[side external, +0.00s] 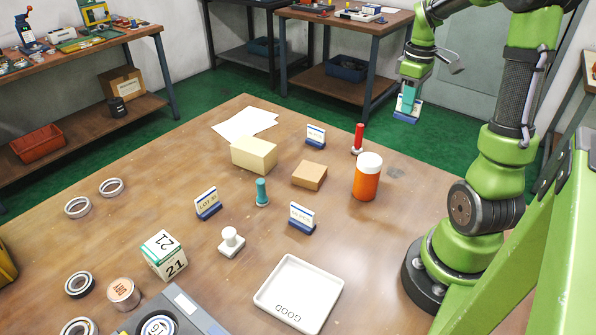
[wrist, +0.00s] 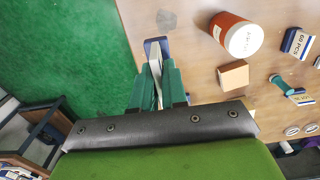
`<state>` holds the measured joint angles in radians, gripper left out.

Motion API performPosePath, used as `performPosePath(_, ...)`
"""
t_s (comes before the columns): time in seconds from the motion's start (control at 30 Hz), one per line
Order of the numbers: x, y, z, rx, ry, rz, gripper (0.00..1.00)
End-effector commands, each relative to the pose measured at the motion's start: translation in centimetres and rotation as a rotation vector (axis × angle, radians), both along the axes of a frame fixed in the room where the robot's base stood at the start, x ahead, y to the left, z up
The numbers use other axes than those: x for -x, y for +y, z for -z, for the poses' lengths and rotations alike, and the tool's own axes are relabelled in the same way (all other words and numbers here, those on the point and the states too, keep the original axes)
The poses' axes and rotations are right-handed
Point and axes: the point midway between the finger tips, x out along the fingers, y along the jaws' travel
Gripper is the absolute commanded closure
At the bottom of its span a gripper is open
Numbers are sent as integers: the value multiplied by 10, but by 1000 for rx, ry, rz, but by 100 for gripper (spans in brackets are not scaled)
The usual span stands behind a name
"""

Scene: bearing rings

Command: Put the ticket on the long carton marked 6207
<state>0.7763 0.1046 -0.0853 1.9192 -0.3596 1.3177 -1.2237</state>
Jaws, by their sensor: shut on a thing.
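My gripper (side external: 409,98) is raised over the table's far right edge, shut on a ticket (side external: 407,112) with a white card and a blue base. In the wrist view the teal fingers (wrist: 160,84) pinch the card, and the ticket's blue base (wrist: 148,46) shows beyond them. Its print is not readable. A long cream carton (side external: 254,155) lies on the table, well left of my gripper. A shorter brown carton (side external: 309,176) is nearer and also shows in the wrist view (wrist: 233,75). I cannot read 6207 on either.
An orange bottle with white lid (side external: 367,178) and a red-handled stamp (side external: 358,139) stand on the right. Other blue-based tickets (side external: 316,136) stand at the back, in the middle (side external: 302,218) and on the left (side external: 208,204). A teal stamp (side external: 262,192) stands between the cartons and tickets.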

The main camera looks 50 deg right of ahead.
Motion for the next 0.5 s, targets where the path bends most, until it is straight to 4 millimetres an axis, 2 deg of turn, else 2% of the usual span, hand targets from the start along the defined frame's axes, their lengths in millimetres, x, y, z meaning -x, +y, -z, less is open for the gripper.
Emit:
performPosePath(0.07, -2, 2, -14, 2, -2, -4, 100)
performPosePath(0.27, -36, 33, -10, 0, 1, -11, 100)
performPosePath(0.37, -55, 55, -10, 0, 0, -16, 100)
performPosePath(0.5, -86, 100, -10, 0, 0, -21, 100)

#####

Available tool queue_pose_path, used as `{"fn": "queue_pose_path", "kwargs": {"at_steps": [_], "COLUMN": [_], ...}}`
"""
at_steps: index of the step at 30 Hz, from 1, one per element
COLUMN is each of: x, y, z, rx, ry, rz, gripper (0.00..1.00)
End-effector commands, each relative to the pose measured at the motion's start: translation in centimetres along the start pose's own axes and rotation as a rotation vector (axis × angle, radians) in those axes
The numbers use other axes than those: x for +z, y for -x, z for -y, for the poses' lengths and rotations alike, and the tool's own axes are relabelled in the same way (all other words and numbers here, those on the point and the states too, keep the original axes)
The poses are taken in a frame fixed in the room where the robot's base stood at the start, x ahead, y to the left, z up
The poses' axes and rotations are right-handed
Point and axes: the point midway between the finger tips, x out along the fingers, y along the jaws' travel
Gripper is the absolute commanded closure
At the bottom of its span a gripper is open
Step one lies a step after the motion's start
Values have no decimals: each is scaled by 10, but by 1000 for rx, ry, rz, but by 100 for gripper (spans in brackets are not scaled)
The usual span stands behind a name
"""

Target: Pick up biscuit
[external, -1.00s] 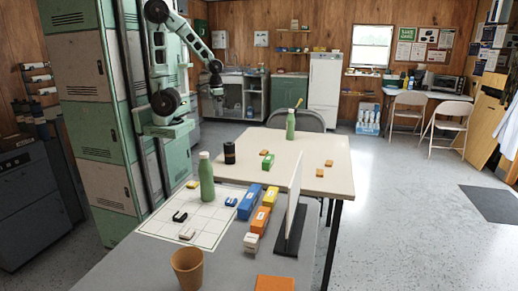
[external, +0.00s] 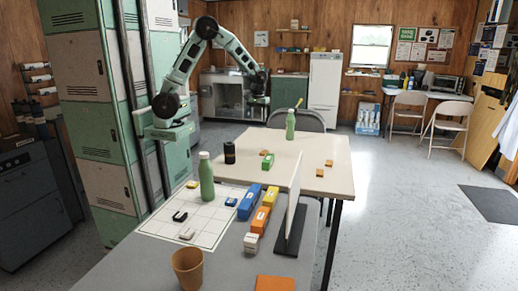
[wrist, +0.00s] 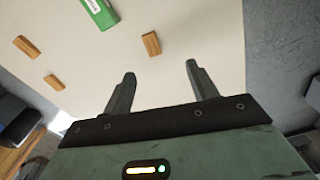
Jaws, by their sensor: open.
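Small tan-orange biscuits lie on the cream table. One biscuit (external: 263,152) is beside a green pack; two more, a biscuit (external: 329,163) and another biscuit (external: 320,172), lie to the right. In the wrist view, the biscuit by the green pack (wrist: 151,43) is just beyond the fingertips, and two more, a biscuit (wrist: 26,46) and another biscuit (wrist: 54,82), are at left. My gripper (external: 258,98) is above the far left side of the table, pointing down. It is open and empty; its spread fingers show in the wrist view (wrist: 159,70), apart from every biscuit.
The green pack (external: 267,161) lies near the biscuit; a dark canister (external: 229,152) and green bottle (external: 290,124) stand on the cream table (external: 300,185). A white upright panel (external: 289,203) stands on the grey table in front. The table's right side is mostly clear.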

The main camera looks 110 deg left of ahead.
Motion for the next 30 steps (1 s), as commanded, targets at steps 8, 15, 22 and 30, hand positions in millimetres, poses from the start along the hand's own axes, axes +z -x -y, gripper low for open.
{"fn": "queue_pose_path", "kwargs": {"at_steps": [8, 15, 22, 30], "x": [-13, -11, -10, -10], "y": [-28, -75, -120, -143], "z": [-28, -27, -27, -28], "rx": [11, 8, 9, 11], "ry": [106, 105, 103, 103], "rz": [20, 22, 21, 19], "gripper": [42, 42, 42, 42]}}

#####

= What you are asked to do =
Above are the records. Print exactly the lines from the one containing "[side external, +0.00s]" to the one containing "The numbers use other axes than those: x for -x, y", both included, and nothing else; pictures are excluded.

= Task solution =
[side external, +0.00s] 
[wrist, +0.00s] 
`<state>` holds the measured joint angles in radians, gripper left out.

Motion API performPosePath, used as `performPosePath(_, ...)`
"""
t_s (comes before the columns): time in seconds from the motion's start (control at 30 Hz), one per line
Order of the numbers: x, y, z, rx, ry, rz, gripper (0.00..1.00)
End-effector commands, each relative to the pose measured at the motion's start: translation in centimetres and rotation as a rotation vector (axis × angle, radians), both along the axes of a frame fixed in the room where the robot's base stood at the start, x ahead, y to the left, z up
The numbers use other axes than those: x for -x, y for +y, z for -z, for the poses' lengths and rotations alike, and the tool's own axes are relabelled in the same way (all other words and numbers here, those on the point and the states too, keep the original axes)

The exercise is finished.